6) Schwartzenegger: Give the guy a chance to get to know his new child. Come on, let the Terminator feel the love for a while.

5) Basketball: This is the first year I don’t have to hear about Kobe Bryant and the Lakers in a very long time. Plus, I am pulling for Oklahoma City, because let’s face it, nothing else is really going on in Oklahoma City.

4) Subway Series: Yankees vs. Mets. Battle of the ages. No one wants to miss that.

3) The Mayans: These guys are responsible for the whole thing. Stupid 2012 theories. Thanks a lot. Here you got people in an uproar, again. I’ve had about enough of you. Couldn’t you predict something cooler like flying horses or hot ice cream? Really…we let the 80’s and skinny jeans happen and you let us come to this? Mayans…you didn’t predict May 21 and I believe you, except that 2012 was really 2008, because that’s when the Yankees didn’t make the playoffs and you all used a different method of counting and math. Weird how that coincides.

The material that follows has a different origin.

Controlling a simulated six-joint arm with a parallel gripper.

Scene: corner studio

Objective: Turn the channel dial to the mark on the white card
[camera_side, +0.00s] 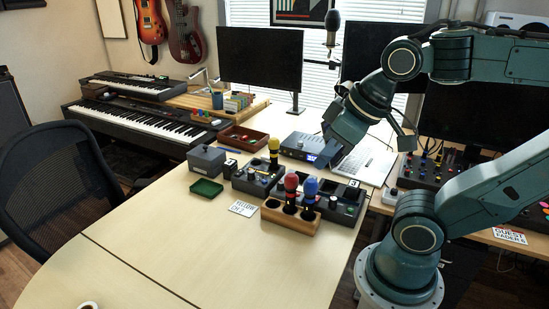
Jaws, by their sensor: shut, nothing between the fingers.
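A white card (243,208) lies flat on the light wooden desk and seems to read "YELLOW CH 2". Behind it is a dark grey unit (246,184) with a yellow-headed microphone (274,148) standing at it. A second dark unit (349,207) is at the right, with small knobs on top. Which knob is the channel dial, and where it points, is too small to tell. My gripper (320,163) is shut and empty, held above and behind the units, near the blue-lit box. It touches no knob that I can see.
A wooden block (290,221) holds a red and a blue microphone in front of the units. A green tray (206,188), a grey lidded box (206,160) and a brown tray (243,138) stand left.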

2) “Macho Man” Randy Savage: One of the greatest wrestlers and commercial personalities passed away this week, and gosh darn it, he deserves a proper burial. Today we get to bid him good fair well. We can’t have the end of times without giving “Macho Man” his due.

1) I Have Stuff to Do: I just got married. I have to get my car washed. I’d like  maybe to catch a shave tonight. My wife and I are planning a nice vacation. I need a couple more good years.

In all seriousness, one should live life to the fullest each and every day, without question. Make it all count no matter what, because none of us really know how much time we have left, and that’s why today  - and every day I hope you wake up early, tell your significant other you love them, and go about your day and enjoy.